I just read a post at http://keithbrenton.blogspot.com/ that prompted this post. You should visit Keith’s blog and read some of his stuff, especially the latest post. He poses the question “Is an imperative always a command?” He then takes a look at Acts 2:38. His take is interesting to say the least. All of his posts are excellent reading.
Acts 2:38. Is there any church of Christ/Christian church member who has not heard scores of sermons on this foundational verse? Perhaps you can answer some questions.
- In the verse there are two imperatives “repent” and “be baptised”. Since “repent”, “repentance”, etc. are mentioned far, far more than baptism, why is the emphasis of perhaps 99% of all lessons on this verse focused on baptism rather than “repent”?
- In my view, an improper empasis on baptism can result in a person trusting an event rather than a person, the Lord Jesus. Isn’t baptism meaningless unless one has truely “changed his or her mind” (repented) about the course of their life?

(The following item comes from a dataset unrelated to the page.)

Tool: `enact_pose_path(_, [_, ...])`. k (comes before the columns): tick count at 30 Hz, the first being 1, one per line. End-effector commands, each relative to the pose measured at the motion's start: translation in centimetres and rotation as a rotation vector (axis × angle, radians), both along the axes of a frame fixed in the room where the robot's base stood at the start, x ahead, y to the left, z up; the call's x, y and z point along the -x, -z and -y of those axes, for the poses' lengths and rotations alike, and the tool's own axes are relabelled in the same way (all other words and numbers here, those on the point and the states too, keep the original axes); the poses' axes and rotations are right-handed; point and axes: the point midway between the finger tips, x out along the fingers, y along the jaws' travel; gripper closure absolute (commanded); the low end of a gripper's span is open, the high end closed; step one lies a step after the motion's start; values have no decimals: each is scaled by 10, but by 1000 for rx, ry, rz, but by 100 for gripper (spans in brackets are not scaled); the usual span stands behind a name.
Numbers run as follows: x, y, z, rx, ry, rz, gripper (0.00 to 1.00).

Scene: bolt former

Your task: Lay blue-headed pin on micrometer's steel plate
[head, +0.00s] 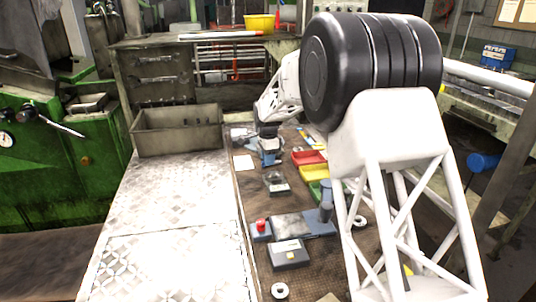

- Is it possible that we might have misunderstood the meaning of Acts 2:38? The gift of the Holy Spirit is a promised result of obeying these two imperatives, or commands. In Peter’s own words later, he connected the gift of the Holy Spirit, not to baptism but to “belief”, which is the flip side of repentance. ““Can anyone forbid water, that these should not be baptized who have received the Holy Spirit just as we have?” 48 And he commanded them to be baptized in the name of the Lord” (Acts 10:47) In the next chapter Peter defends his action of baptizing Gentiles. His clear answer was “Then I remembered the word of the Lord, how He said, ‘John indeed baptized with water, but you shall be baptized with the Holy Spirit.’ 17 If therefore God gave them the same gift as He gave us when we believed on the Lord Jesus Christ, who was I that I could withstand God?” (Acts 11:15,17)
Is it possible that many of us have put the gospel cart before the horse?